[To do] Output all lines exactly.

[Records of robot episodes]
= = = =

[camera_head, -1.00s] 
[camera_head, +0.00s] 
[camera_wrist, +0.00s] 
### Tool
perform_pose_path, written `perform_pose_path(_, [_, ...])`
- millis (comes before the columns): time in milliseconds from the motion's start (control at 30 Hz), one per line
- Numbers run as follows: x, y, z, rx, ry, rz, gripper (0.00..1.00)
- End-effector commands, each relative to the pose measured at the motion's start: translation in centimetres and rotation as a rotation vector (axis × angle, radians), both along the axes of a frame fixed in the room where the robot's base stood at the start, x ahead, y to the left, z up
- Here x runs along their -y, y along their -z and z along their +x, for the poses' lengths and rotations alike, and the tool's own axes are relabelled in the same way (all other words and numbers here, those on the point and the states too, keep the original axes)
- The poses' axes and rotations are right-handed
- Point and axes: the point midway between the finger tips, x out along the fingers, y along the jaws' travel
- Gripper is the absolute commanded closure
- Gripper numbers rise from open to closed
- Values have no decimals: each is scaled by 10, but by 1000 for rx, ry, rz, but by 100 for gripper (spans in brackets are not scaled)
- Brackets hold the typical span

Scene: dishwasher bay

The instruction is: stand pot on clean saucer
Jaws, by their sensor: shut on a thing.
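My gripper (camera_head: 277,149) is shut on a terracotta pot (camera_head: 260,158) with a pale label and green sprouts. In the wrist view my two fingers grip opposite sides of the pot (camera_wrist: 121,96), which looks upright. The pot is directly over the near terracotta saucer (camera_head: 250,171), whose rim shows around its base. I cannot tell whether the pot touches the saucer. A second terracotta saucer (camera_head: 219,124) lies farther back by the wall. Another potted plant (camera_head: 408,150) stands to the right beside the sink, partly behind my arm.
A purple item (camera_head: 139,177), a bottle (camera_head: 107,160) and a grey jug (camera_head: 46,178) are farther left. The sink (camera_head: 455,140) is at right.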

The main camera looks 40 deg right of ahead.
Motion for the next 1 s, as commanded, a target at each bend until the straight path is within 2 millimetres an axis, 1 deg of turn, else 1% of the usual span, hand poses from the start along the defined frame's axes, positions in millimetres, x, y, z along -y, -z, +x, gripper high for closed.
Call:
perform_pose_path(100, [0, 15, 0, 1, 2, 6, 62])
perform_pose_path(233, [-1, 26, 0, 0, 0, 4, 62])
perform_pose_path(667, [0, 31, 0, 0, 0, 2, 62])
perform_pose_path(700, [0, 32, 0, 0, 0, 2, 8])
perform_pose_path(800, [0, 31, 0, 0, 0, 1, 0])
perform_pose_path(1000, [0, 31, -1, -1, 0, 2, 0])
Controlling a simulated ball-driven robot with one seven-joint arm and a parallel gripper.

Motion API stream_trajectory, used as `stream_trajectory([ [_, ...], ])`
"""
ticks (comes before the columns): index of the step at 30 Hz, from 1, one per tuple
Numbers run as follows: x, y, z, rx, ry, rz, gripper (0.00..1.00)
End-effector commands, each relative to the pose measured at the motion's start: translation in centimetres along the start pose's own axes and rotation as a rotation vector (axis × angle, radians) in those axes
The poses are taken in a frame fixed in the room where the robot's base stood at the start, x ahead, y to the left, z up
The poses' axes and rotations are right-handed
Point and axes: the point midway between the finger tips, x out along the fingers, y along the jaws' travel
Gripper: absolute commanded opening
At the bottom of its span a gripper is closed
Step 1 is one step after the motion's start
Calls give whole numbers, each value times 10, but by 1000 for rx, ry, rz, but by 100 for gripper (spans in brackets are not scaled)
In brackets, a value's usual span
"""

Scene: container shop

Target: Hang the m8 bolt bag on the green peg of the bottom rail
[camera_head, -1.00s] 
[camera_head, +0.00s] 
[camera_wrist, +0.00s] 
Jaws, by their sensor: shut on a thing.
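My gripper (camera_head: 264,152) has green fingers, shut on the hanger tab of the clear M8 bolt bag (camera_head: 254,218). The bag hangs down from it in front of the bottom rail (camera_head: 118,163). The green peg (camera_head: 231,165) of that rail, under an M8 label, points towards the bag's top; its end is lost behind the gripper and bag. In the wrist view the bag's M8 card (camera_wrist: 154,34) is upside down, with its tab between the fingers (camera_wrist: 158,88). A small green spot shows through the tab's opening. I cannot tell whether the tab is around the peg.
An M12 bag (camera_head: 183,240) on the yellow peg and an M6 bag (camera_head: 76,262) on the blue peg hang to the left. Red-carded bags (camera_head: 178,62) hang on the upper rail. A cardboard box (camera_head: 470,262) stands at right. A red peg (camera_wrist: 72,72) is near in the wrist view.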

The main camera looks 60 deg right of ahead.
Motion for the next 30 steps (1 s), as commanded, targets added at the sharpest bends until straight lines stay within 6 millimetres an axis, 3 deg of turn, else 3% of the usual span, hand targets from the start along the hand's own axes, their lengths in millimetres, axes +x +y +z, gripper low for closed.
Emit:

= = = =

[Exercise answer]
[camera_head, -1.00s] 
[camera_head, +0.00s] 
[camera_wrist, +0.00s] 
### Tool
perform_pose_path, written `perform_pose_path(_, [_, ...])`
- millis (comes before the columns): time in milliseconds from the motion's start (control at 30 Hz), one per line
- Numbers run as follows: x, y, z, rx, ry, rz, gripper (0.00..1.00)
- End-effector commands, each relative to the pose measured at the motion's start: translation in centimetres and rotation as a rotation vector (axis × angle, radians), both along the axes of a frame fixed in the room where the robot's base stood at the start, x ahead, y to the left, z up
- Here x runs along their -y, y along their -z and z along their +x, for the poses' lengths and rotations alike, and the tool's own axes are relabelled in the same way (all other words and numbers here, those on the point and the states too, keep the original axes)
- The poses' axes and rotations are right-handed
- Point and axes: the point midway between the finger tips, x out along the fingers, y along the jaws' travel
- Gripper is the absolute commanded closure
- Gripper numbers rise from open to closed
- Values have no decimals: each is scaled by 10, but by 1000 for rx, ry, rz, but by 100 for gripper (spans in brackets are not scaled)
- Brackets hold the typical span

Scene: dishwasher bay

The instruction is: stand pot on clean saucer
Jaws, by their sensor: shut on a thing.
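My gripper (camera_head: 277,149) is shut on a terracotta pot (camera_head: 260,158) with a pale label and green sprouts. In the wrist view my two fingers grip opposite sides of the pot (camera_wrist: 121,96), which looks upright. The pot is directly over the near terracotta saucer (camera_head: 250,171), whose rim shows around its base. I cannot tell whether the pot touches the saucer. A second terracotta saucer (camera_head: 219,124) lies farther back by the wall. Another potted plant (camera_head: 408,150) stands to the right beside the sink, partly behind my arm.
A purple item (camera_head: 139,177), a bottle (camera_head: 107,160) and a grey jug (camera_head: 46,178) are farther left. The sink (camera_head: 455,140) is at right.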

The main camera looks 40 deg right of ahead.
Motion for the next 1 s, as commanded, a target at each bend until the straight path is within 2 millimetres an axis, 1 deg of turn, else 1% of the usual span, hand poses from the start along the defined frame's axes, positions in millimetres, x, y, z along -y, -z, +x, gripper high for closed.
Call:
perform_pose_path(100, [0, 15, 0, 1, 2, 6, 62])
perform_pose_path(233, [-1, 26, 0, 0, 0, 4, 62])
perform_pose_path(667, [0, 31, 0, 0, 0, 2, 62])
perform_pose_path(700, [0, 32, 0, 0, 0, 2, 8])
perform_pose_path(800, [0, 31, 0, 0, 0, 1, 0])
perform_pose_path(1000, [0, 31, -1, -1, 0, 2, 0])
Controlling a simulated ball-driven robot with one seven-joint arm and a parallel gripper.

Motion API stream_trajectory, used as `stream_trajectory([ [_, ...], ])`
"""
ticks (comes before the columns): index of the step at 30 Hz, from 1, one per tuple
Numbers run as follows: x, y, z, rx, ry, rz, gripper (0.00..1.00)
End-effector commands, each relative to the pose measured at the motion's start: translation in centimetres along the start pose's own axes and rotation as a rotation vector (axis × angle, radians) in those axes
The poses are taken in a frame fixed in the room where the robot's base stood at the start, x ahead, y to the left, z up
The poses' axes and rotations are right-handed
Point and axes: the point midway between the finger tips, x out along the fingers, y along the jaws' travel
Gripper: absolute commanded opening
At the bottom of its span a gripper is closed
Step 1 is one step after the motion's start
Calls give whole numbers, each value times 10, but by 1000 for rx, ry, rz, but by 100 for gripper (spans in brackets are not scaled)
In brackets, a value's usual span
"""

Scene: container shop

Target: Hang the m8 bolt bag on the green peg of the bottom rail
[camera_head, -1.00s] 
[camera_head, +0.00s] 
[camera_wrist, +0.00s] 
Jaws, by their sensor: shut on a thing.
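My gripper (camera_head: 264,152) has green fingers, shut on the hanger tab of the clear M8 bolt bag (camera_head: 254,218). The bag hangs down from it in front of the bottom rail (camera_head: 118,163). The green peg (camera_head: 231,165) of that rail, under an M8 label, points towards the bag's top; its end is lost behind the gripper and bag. In the wrist view the bag's M8 card (camera_wrist: 154,34) is upside down, with its tab between the fingers (camera_wrist: 158,88). A small green spot shows through the tab's opening. I cannot tell whether the tab is around the peg.
An M12 bag (camera_head: 183,240) on the yellow peg and an M6 bag (camera_head: 76,262) on the blue peg hang to the left. Red-carded bags (camera_head: 178,62) hang on the upper rail. A cardboard box (camera_head: 470,262) stands at right. A red peg (camera_wrist: 72,72) is near in the wrist view.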

The main camera looks 60 deg right of ahead.
Motion for the next 30 steps (1 s), as commanded, targets added at the sharpest bends until straight lines stay within 6 millimetres an axis, 3 deg of turn, else 3% of the usual span, hand targets from the start along the hand's own axes, their lengths in millimetres, axes +x +y +z, gripper low for closed.
Emit:

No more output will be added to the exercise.